It may have taken only one goal.

Had the Wild gone up 3-0, or even 3-1 to respond after the Sabres tallied their first of the night, Buffalo could have crumbled at the conclusion of a back-to-back on the road.

But the lift never came.

And the Sabres made the Wild pay for that, rallying for a 3-2 win Saturday at Xcel Energy Center.

"If you could have made it 3-0, 4-0, then they would have said, 'Let's go home,'" coach Bruce Boudreau said. "It's like us in St. Louis [last Sunday when the Wild won 3-2]. You're exhausted. You're tired. You're back-to-back and then you come in. But if you let them hang around, fatigue leaves you.

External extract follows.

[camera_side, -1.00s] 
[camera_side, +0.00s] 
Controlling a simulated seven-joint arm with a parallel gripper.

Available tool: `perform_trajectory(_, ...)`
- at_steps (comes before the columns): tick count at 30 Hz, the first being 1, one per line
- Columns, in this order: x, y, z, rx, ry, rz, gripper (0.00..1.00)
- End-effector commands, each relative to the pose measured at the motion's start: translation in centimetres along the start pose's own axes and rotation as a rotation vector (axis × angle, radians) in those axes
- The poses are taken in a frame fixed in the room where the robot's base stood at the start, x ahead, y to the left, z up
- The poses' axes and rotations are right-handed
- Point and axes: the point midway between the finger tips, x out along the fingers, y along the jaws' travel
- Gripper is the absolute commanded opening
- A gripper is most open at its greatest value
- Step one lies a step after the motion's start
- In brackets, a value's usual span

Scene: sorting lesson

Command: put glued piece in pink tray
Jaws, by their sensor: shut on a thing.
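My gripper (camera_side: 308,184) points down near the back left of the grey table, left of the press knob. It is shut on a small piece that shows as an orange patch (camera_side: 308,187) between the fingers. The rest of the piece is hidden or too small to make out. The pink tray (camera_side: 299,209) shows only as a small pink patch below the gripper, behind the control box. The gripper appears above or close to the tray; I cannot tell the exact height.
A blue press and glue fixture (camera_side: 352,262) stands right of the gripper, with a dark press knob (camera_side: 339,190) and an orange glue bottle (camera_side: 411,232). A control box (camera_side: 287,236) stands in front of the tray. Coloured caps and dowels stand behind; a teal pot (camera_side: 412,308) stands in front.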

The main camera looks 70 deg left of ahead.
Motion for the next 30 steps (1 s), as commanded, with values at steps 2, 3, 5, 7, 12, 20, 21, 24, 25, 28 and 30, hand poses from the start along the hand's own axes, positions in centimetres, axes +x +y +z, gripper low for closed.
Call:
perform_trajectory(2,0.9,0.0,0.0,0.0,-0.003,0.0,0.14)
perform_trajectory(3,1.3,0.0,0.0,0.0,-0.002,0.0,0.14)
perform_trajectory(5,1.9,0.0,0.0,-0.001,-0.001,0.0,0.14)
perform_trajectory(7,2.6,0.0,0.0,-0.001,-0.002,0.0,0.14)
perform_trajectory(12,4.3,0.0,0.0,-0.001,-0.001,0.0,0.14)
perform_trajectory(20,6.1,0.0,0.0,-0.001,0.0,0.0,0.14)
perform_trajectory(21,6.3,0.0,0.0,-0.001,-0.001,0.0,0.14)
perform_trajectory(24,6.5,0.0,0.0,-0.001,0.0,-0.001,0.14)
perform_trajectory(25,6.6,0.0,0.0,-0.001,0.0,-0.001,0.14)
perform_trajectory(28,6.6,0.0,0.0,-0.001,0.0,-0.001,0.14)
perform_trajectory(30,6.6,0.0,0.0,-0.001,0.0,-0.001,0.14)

You become more into the game and wanting to win it."

What seemed to stoke the Wild's disappointment was that it had the chance to pull away; it had one of its best pushes of the game immediately after the Sabres' first goal and finished the first period ahead on the shot counter 18-9.

And the team started the second outshooting the Sabres 7-0.

"When there's that much open ice and that many looks around the net and puck touches, you love those games," center Eric Staal said. "You just got to make something happen out of them. And we didn't, and that was frustrating."

The Wild won't have to wait long to get a chance at redemption.

It'll be back in action Sunday, visiting Chicago to take on the Blackhawks – an opportunity it's eager to embrace after this letdown.

"What happened tonight, just put it in the past and the easiest way to do that is getting our game going and come out of Chicago with two points," defenseman Matt Dumba said.

Buffalo didn't look like a fatigued team when it finished off a two-game sweep in as many nights.

Actually, the Sabres worked how the Wild has this season in the second half of a back-to-back since the team is 4-0 in those situations with the chance to notch its fifth win Sunday.

"Players are in such good shape now," Boudreau said. "No one rolls over. It's will and want, and obviously [the Sabres] were into the game. They thought they were going to win. I bet you from the second period on they thought, 'Hey, we didn't get blown out in the first period when we could have been, and we're right here. So, let's take it to them.'"

Boudreau could mix up his forward lines to spark more production.

While he praised the Marcus Foligno-Charlie Coyle-Jordan Greenway unit, calling it "our best line, easily," he mentioned Staal and wingers Jason Zucker and Mikael Granlund as "getting too cute.

"They're staying out too long," Boudreau continued. "So we'll see how long they stay together."